---------- Provided material

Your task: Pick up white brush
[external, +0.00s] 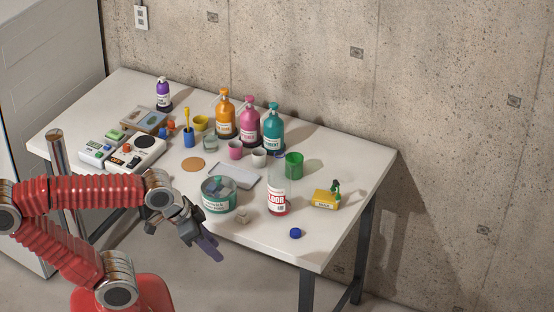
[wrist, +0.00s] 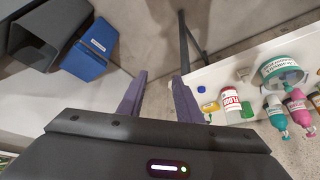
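I cannot clearly make out a white brush in either view. A yellow-handled tool (external: 187,120) stands in a blue cup (external: 189,138) on the white table (external: 345,165). A teal-labelled round tin (external: 218,205) near the front edge holds something bluish; it also shows in the wrist view (wrist: 284,68). My gripper (external: 197,236) hangs in front of the table's near edge, pointing down, apart from everything on it. In the wrist view, its two purple fingers (wrist: 159,80) are spread with nothing between them.
Orange (external: 225,122), pink (external: 249,128) and teal (external: 273,130) bottles stand towards the back. A red-labelled bottle (external: 276,200), green cup (external: 294,165), yellow sponge-like item (external: 323,199) and blue cap (external: 295,233) are to the right. In the wrist view, a blue bin (wrist: 88,52) is on the floor.

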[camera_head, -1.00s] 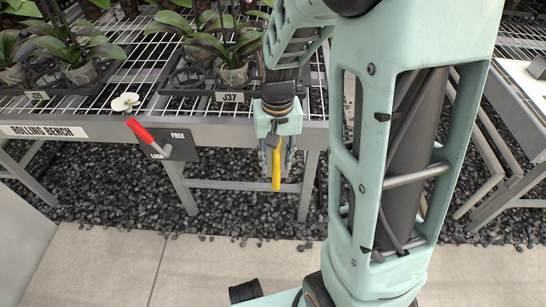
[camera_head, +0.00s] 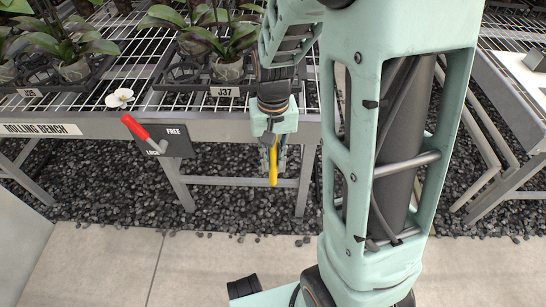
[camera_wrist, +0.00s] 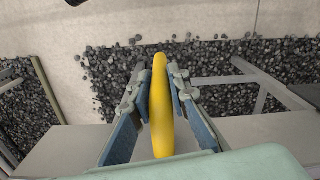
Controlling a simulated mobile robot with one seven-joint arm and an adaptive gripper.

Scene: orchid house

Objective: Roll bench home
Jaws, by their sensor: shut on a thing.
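The rolling bench (camera_head: 95,126) is a grey metal frame with a wire mesh top, labelled "ROLLING BENCH" on its front rail. A red-handled lever (camera_head: 134,128) on a dark FREE/LOCK plate (camera_head: 174,133) points up and left; I cannot tell which setting it marks. My gripper (camera_head: 273,165) is at the bench's front, below the rail, shut on a yellow bar (camera_head: 273,167). In the wrist view the yellow bar (camera_wrist: 161,105) lies lengthwise between both fingers. My arm hides the right end of the bench, and where the bar is fixed is unclear.
Potted orchids (camera_head: 228,66) stand in black trays on the bench, tagged J25 and J37. A white flower (camera_head: 119,97) lies near the front edge. Another bench (camera_head: 515,97) stands at right. Dark gravel (camera_head: 230,210) lies beneath; the concrete path (camera_head: 205,265) in front is clear.

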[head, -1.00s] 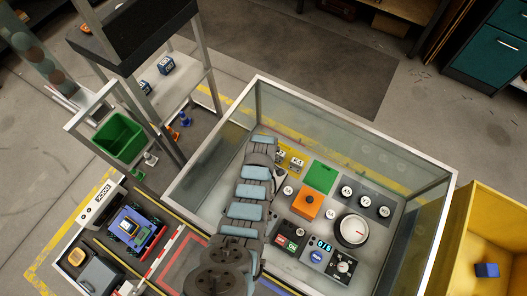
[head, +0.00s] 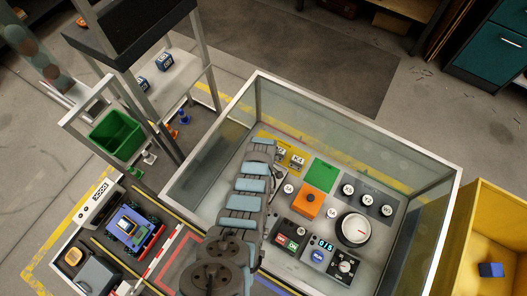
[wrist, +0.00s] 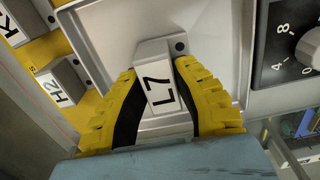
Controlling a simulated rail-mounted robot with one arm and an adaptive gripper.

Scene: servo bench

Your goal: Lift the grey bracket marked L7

--------------------

### Task objective:
Leave out every line before the one containing "Scene: servo bench"; set down that line and all remaining lines of the material exactly.

### Exercise output:
Scene: servo bench

Your goal: Lift the grey bracket marked L7

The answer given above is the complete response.